One photograph has come to represent the entirety of World War II in the Pacific.
The photo, taken during the Battle of Iwo Jima by Joe Rosenthal of The Associated Press, is the most iconic image of the conflict, representing the moment when Allied victory over Japan became inevitable.
The February 1945 invasion was brutal and hard-fought, but the victory gave the United States a staging ground for the coming invasion of Japan.
Once we accept the fact that the image is actually a reenactment of the flag-raising that occurred several hours earlier, we can marvel at its positive emotional impact on a country that had been rocked by the Japanese attack on Pearl Harbor.
Hollywood has mostly let that photo represent the battle, but there are a handful of excellent productions that feature the Battle of Iwo Jima.
1. Sands of Iwo Jima (1949)
John Wayne earned his first Oscar nomination for playing Marine Sgt. John Stryker, a hard-ass hated by his men during training. Once he leads them into battle on Tarawa, his men begin to understand that Stryker was determined to teach them the skills they needed to survive and win the war.
Eventually, the unit lands on Iwo Jima and suffers heavy casualties in the battle. Wayne gives us one of his greatest scenes before the survivors witness the raising of the American flag.
"Sands of Iwo Jima" is currently available to stream on Amazon Prime and Pluto TV. It's also available on Blu-ray, DVD and Digital HD.
2. The Pacific (2010)
HBO and producer Steven Spielberg's 10-episode series "The Pacific" deserves to be just as beloved as "Band of Brothers." Episode 8, titled "Iwo Jima," may be the best of the entire series. Marine Sgt. John Basilone, awarded the Medal of Honor for his role at Guadalcanal, has grown tired of touring the United States as a hero salesman of war bonds.
Basilone goes back to training Marines and ends up leading his men into battle at Iwo Jima. Jon Seda's performance as Basilone is exceptional and gives the Marine the tribute he deserves.
"The Pacific" is available to stream on HBO Max, Netflix and Amazon Prime. It's also available on Blu-ray, DVD and Digital HD.
3. Flags of Our Fathers (2006)
Clint Eastwood wrote and directed this movie that focuses on the men who raised the flag in the iconic photograph taken after the battle. He based his screenplay on James Bradley's book.
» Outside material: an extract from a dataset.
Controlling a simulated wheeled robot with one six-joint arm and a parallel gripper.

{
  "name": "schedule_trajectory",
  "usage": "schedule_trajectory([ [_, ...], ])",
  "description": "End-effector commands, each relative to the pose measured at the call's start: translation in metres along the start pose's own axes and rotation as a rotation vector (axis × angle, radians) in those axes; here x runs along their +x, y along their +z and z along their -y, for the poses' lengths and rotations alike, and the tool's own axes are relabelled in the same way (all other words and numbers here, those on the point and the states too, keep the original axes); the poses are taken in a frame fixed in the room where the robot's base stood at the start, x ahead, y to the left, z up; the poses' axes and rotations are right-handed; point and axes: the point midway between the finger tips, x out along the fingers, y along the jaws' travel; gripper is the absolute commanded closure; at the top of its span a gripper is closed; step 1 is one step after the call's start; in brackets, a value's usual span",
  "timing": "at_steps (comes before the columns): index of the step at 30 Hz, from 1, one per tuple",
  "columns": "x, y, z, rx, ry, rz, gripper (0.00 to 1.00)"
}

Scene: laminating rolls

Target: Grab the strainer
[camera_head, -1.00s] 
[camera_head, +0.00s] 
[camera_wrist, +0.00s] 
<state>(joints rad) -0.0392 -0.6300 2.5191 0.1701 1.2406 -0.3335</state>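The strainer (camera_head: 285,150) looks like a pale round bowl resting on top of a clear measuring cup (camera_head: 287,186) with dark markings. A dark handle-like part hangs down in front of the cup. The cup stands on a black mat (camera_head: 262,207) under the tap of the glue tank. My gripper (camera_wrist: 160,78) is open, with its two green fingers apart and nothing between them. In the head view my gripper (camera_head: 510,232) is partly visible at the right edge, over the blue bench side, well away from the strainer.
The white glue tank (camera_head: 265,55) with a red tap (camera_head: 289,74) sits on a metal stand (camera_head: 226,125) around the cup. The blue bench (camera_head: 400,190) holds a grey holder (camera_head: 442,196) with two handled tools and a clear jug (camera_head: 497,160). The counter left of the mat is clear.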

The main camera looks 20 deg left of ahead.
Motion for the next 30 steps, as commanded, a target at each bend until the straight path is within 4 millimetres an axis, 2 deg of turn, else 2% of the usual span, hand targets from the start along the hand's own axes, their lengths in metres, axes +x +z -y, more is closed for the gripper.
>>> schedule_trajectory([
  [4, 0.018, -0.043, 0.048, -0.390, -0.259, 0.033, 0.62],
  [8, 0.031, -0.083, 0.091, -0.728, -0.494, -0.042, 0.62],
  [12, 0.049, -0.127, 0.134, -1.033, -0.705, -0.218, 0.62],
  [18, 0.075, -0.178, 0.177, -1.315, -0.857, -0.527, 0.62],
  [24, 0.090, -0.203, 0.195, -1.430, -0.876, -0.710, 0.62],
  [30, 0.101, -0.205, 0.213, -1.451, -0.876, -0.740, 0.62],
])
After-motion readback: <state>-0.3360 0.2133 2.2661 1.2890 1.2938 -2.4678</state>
Bradley had long believed that his father was one of the men depicted in the photo, but evidence emerged in 2016 that this was not the case.
Many of Eastwood's movies are about the aftermath of heroic moments and the impact that fame can have on an individual. "Flags of Our Fathers" falls squarely into that category. The men who survived the battle and were depicted in the photo have complicated post-war lives, and the director wants us to think about what they endured.
"Flags of Our Fathers" is available to stream on MGM+, Paramount+ and Amazon Prime. It's also available on Blu-ray, DVD and Digital HD.
4. Letters from Iwo Jima (2006)
Only Clint Eastwood could get away with this. When he decided to make "Flags of Our Fathers," the director also wanted to tell the story of Iwo Jima from the Japanese perspective and made this movie back-to-back with its predecessor.
Surprisingly, this Japanese-language-with-subtitles movie was a bigger box office hit when it was released a few months after "Flags of Our Fathers." It also received four Oscar nominations, including Best Picture and Best Director.
Japanese troops were in bad shape by this point in the war, and Eastwood drives home just how much they were struggling when U.S. forces landed on the island. That makes their resistance even more impressive, and the director wants the audience to recognize their valor in defeat.
"Letters from Iwo Jima" is available to stream on Amazon Prime or to buy on Blu-ray, DVD and Digital HD.
5. To the Shores of Iwo Jima (1945)
This Oscar-nominated short documentary was mostly made during the battle and was filmed in Technicolor, a breathtaking new perspective on the war for American audiences.
However, it was war, and it's tough to get all the footage you need in the middle of a firefight. The movie includes some shots recreating the battle in Thousand Oaks, California, but you'd be hard-pressed to pick them out of the finished film.
"To the Shores of Iwo Jima" is embedded above. If you want to watch on your TV, it's also streaming on Amazon Prime.